Problem 8

Exercise 7.8 (Semi-circular contour integral)   Evaluate

$\displaystyle \int_0^\infty \frac{1+x^2}{1+x^4}$ (7.41)

Proof. Consider the zeroes of the denominator lying in the top-half plane:

$\displaystyle \theta_1 = \frac{i+1}{\sqrt{2}} \quad \theta_2 = \frac{i-1}{\sqrt{2}}$ (7.42)

Enclose them in a semicircular path of radius $R$ and apply the residue theorem

$\displaystyle \int_{-R}^R f(z) + \int_\gamma f(z)
= 2\pi i \operatorname{Res}(z=\theta_1,\theta_2)$ (7.43)

Setting $\gamma(t)=Re^{it}$ for $t\in[0,\pi]$, we can see the arc integral vanishes as $R\to\infty$:

$\displaystyle \left\vert\int_0^\pi f(\gamma(t))\gamma'(t)dt\right\vert$ $\displaystyle = \left\vert\int_0^\pi
\frac{1+(Re^{it})^2}{1+(Re^{it})^4}Rie^{it} dt\right\vert$ (7.44)
  $\displaystyle \leq \int_0^\pi \frac{1+R^2}{R^4-1}Rdt$ (7.45)
  $\displaystyle = \pi \frac{1+R^2}{R^4-1}R\to 0$ (7.46)

Let us compute the residues now

$\displaystyle \operatorname{Res}(f,\theta_1)$ $\displaystyle = \lim_{z\to \theta_1}
\frac{(z-\theta_1)(1+z^2)}{1+z^4}
= \lim \frac{1+z^2}{4z^3}$ (7.47)
  $\displaystyle = \frac{1+i}{4i\frac{1+i}{\sqrt{2}}} = \frac{\sqrt{2}}{4i}$ (7.48)
$\displaystyle \operatorname{Res}(f,\theta_2)$ $\displaystyle =
\frac{1-i}{4i\frac{1-i}{\sqrt{2}}} = \frac{\sqrt{2}}{4i}$ (7.49)

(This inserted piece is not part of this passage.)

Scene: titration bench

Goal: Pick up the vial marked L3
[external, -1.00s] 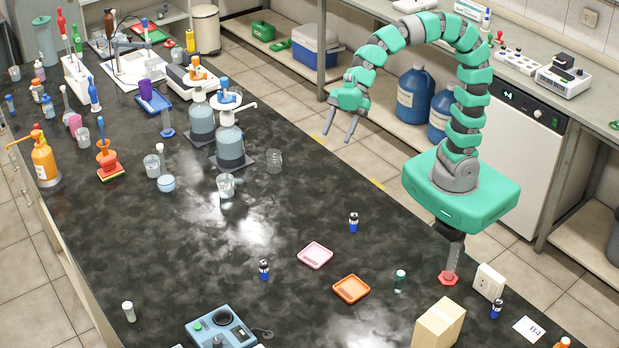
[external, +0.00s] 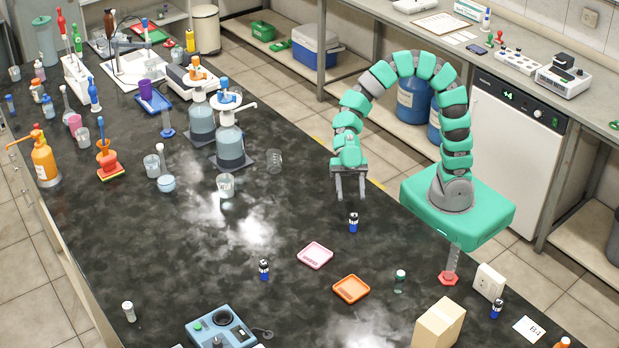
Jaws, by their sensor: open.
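Several small vials stand on the black bench; no label can be read at this size, so I cannot tell which is L3. One blue vial with a dark cap (external: 353,222) stands just below my gripper (external: 350,195) in the picture. My gripper is open, empty and points down, with its fingertips apart from that vial. A similar blue vial (external: 264,271) stands left of the pink dish, and another (external: 497,309) stands at the right by a white socket box. A white-capped vial (external: 129,312) stands at the lower left.
A pink dish (external: 315,255) and an orange dish (external: 351,289) lie below the gripper in the picture. A cardboard box (external: 438,324) stands at the lower right. A beaker (external: 274,161) and dispenser bottles (external: 229,145) stand to the left. The bench around the nearest blue vial is clear.

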By taking limits we can see

$\displaystyle \int_{-\infty}^\infty f(z) = 2\pi i \left[\frac{\sqrt{2}}{2i}\right]
=\pi\sqrt{2}$ (7.50)

The integral in question is half this because the integrand is even:

$\displaystyle \int_0^\infty \frac{1+x^2}{1+x^4} = \frac{\pi\sqrt{2}}{2}$ (7.51)

$\qedsymbol$